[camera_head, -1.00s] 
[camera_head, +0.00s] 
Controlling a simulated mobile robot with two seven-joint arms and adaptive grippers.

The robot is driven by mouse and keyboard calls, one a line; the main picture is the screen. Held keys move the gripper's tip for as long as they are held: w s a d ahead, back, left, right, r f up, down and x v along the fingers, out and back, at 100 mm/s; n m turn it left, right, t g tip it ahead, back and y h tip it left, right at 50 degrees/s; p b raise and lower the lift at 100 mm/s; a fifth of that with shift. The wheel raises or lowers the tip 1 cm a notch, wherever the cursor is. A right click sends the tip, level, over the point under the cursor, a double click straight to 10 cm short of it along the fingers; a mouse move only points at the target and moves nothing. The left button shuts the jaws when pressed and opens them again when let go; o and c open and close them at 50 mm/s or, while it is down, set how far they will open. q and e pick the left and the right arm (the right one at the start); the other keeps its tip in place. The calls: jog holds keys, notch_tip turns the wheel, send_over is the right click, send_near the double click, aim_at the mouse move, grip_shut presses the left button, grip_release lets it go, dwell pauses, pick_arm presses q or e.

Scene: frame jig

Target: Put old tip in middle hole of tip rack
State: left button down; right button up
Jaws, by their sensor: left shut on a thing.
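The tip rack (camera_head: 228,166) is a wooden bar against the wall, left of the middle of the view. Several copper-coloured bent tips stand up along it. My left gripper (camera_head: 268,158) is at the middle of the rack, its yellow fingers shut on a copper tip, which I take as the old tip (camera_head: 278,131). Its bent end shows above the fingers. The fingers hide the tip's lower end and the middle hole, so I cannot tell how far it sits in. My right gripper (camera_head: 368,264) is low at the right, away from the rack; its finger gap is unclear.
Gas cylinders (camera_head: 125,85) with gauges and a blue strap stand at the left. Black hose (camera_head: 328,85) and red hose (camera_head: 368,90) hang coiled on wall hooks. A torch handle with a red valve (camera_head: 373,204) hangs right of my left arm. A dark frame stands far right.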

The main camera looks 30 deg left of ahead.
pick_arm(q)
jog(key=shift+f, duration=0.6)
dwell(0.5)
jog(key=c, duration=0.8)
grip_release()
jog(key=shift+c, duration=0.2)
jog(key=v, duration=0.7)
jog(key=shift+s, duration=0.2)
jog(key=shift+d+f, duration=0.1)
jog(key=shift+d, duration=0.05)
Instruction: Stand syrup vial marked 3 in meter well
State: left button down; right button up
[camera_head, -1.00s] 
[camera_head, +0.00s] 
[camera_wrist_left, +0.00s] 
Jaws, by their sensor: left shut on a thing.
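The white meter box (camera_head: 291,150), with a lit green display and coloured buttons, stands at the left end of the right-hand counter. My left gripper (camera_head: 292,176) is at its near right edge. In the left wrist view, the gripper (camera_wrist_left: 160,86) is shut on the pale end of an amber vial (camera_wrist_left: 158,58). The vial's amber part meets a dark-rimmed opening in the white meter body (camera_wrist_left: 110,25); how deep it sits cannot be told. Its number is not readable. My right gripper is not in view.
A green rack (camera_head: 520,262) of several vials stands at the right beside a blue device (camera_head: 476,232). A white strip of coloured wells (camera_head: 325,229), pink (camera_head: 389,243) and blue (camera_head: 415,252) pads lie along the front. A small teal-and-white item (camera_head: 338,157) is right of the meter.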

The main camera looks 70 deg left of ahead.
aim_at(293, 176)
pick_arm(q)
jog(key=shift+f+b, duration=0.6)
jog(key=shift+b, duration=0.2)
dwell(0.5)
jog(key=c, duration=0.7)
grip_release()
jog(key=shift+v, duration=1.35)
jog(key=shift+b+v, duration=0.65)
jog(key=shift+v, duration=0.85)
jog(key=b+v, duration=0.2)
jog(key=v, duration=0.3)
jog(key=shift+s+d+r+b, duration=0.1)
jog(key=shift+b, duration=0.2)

⁂

§ Task to complete
Please restate the data word for word, every record included.

§ Exercise answer
[camera_head, -1.00s] 
[camera_head, +0.00s] 
Controlling a simulated mobile robot with two seven-joint arms and adaptive grippers.

The robot is driven by mouse and keyboard calls, one a line; the main picture is the screen. Held keys move the gripper's tip for as long as they are held: w s a d ahead, back, left, right, r f up, down and x v along the fingers, out and back, at 100 mm/s; n m turn it left, right, t g tip it ahead, back and y h tip it left, right at 50 degrees/s; p b raise and lower the lift at 100 mm/s; a fifth of that with shift. The wheel raises or lowers the tip 1 cm a notch, wherever the cursor is. A right click sends the tip, level, over the point under the cursor, a double click straight to 10 cm short of it along the fingers; a mouse move only points at the target and moves nothing. The left button shuts the jaws when pressed and opens them again when let go; o and c open and close them at 50 mm/s or, while it is down, set how far they will open. q and e pick the left and the right arm (the right one at the start); the other keeps its tip in place. The calls: jog holds keys, notch_tip turns the wheel, send_over is the right click, send_near the double click, aim_at the mouse move, grip_shut presses the left button, grip_release lets it go, dwell pauses, pick_arm presses q or e.

Scene: frame jig

Target: Put old tip in middle hole of tip rack
State: left button down; right button up
Jaws, by their sensor: left shut on a thing.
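The tip rack (camera_head: 228,166) is a wooden bar against the wall, left of the middle of the view. Several copper-coloured bent tips stand up along it. My left gripper (camera_head: 268,158) is at the middle of the rack, its yellow fingers shut on a copper tip, which I take as the old tip (camera_head: 278,131). Its bent end shows above the fingers. The fingers hide the tip's lower end and the middle hole, so I cannot tell how far it sits in. My right gripper (camera_head: 368,264) is low at the right, away from the rack; its finger gap is unclear.
Gas cylinders (camera_head: 125,85) with gauges and a blue strap stand at the left. Black hose (camera_head: 328,85) and red hose (camera_head: 368,90) hang coiled on wall hooks. A torch handle with a red valve (camera_head: 373,204) hangs right of my left arm. A dark frame stands far right.

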The main camera looks 30 deg left of ahead.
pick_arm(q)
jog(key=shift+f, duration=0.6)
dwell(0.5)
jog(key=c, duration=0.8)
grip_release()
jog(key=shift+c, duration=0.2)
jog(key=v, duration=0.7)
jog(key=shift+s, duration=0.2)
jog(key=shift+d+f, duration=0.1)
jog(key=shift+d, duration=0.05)
Instruction: Stand syrup vial marked 3 in meter well
State: left button down; right button up
[camera_head, -1.00s] 
[camera_head, +0.00s] 
[camera_wrist_left, +0.00s] 
Jaws, by their sensor: left shut on a thing.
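The white meter box (camera_head: 291,150), with a lit green display and coloured buttons, stands at the left end of the right-hand counter. My left gripper (camera_head: 292,176) is at its near right edge. In the left wrist view, the gripper (camera_wrist_left: 160,86) is shut on the pale end of an amber vial (camera_wrist_left: 158,58). The vial's amber part meets a dark-rimmed opening in the white meter body (camera_wrist_left: 110,25); how deep it sits cannot be told. Its number is not readable. My right gripper is not in view.
A green rack (camera_head: 520,262) of several vials stands at the right beside a blue device (camera_head: 476,232). A white strip of coloured wells (camera_head: 325,229), pink (camera_head: 389,243) and blue (camera_head: 415,252) pads lie along the front. A small teal-and-white item (camera_head: 338,157) is right of the meter.

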The main camera looks 70 deg left of ahead.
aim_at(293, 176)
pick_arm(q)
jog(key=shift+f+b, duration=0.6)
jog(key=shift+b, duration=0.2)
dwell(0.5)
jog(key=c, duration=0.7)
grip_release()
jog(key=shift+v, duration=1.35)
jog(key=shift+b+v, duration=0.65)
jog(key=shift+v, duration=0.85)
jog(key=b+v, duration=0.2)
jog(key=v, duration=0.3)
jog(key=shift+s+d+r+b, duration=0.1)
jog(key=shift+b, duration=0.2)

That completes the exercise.